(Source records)
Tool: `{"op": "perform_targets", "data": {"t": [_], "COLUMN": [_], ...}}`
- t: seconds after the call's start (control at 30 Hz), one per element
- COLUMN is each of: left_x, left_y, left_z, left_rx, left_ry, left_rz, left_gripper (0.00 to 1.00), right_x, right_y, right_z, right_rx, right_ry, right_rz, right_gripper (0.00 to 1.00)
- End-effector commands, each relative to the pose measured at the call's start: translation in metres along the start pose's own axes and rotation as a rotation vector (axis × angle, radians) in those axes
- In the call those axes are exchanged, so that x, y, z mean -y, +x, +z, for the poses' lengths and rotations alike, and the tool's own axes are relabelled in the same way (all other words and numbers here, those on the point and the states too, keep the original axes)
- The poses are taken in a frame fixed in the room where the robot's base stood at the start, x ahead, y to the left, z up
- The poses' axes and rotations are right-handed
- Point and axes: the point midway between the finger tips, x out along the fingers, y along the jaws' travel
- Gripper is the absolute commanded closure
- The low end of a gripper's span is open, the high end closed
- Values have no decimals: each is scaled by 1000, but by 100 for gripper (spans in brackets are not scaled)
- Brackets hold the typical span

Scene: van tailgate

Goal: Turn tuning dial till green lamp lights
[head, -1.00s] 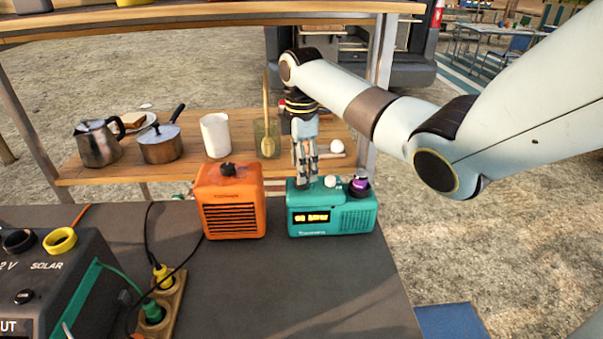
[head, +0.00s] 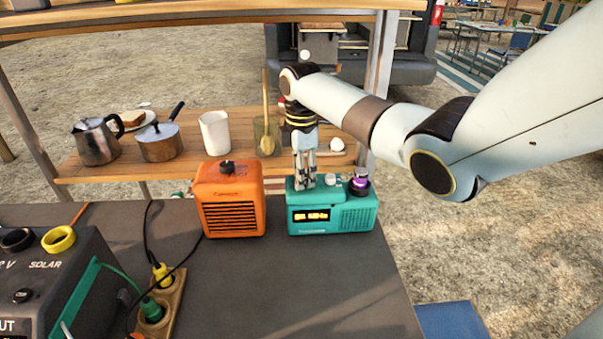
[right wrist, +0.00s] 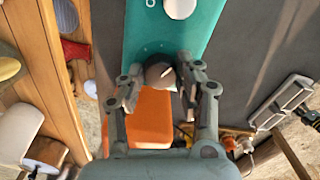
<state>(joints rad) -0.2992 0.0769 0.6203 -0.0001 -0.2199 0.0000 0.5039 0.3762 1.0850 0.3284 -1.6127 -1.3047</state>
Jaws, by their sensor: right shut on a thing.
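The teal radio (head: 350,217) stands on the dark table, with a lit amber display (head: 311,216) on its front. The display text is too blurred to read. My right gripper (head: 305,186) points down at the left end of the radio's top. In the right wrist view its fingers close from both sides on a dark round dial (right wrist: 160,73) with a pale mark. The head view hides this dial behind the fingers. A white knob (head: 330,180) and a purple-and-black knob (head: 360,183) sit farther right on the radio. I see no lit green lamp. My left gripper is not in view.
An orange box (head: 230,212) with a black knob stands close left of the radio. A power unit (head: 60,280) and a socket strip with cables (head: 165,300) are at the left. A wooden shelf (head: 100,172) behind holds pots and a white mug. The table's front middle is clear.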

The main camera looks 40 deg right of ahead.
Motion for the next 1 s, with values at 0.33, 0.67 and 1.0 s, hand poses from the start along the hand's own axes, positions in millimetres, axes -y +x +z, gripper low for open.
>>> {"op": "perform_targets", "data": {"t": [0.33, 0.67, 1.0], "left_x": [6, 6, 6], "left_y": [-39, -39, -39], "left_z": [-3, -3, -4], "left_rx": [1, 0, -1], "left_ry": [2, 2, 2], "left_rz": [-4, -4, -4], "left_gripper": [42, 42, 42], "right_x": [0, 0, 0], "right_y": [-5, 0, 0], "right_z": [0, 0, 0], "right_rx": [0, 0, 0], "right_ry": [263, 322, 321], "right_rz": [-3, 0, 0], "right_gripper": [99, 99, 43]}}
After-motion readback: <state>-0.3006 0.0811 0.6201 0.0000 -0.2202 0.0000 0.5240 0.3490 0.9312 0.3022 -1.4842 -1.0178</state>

---

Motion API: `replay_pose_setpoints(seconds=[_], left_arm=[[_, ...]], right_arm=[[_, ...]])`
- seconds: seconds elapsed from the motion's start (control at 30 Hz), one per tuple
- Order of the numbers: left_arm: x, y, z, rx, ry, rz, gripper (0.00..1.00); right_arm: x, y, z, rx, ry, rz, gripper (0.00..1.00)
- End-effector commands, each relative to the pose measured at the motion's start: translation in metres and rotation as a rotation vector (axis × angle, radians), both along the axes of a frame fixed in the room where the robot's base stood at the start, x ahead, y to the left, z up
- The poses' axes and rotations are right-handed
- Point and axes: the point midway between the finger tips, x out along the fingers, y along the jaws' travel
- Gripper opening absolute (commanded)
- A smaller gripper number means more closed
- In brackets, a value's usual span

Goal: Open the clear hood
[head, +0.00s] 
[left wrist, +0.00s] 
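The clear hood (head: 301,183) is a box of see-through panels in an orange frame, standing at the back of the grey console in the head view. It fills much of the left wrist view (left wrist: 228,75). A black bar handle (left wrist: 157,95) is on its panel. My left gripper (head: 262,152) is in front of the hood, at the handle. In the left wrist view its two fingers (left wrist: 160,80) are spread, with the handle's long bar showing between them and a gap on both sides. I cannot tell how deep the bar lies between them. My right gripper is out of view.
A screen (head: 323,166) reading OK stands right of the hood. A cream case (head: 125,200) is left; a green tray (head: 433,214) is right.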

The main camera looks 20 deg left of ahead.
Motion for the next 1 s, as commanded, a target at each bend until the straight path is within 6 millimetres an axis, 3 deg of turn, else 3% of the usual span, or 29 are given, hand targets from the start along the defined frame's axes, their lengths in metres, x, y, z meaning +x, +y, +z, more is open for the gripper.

§ **Problem description**: Lines from the one with "- Brackets hold the typical span" through the one with "<state>(joints rad) -0.2992" are the only ones to quote. Quote them exactly and leave out pictures.

§ **Final result**:
- Brackets hold the typical span

Scene: van tailgate

Goal: Turn tuning dial till green lamp lights
[head, -1.00s] 
[head, +0.00s] 
[right wrist, +0.00s] 
<state>(joints rad) -0.2992 0.0769 0.6203 -0.0001 -0.2199 0.0000 0.5039 0.3762 1.0850 0.3284 -1.6127 -1.3047</state>

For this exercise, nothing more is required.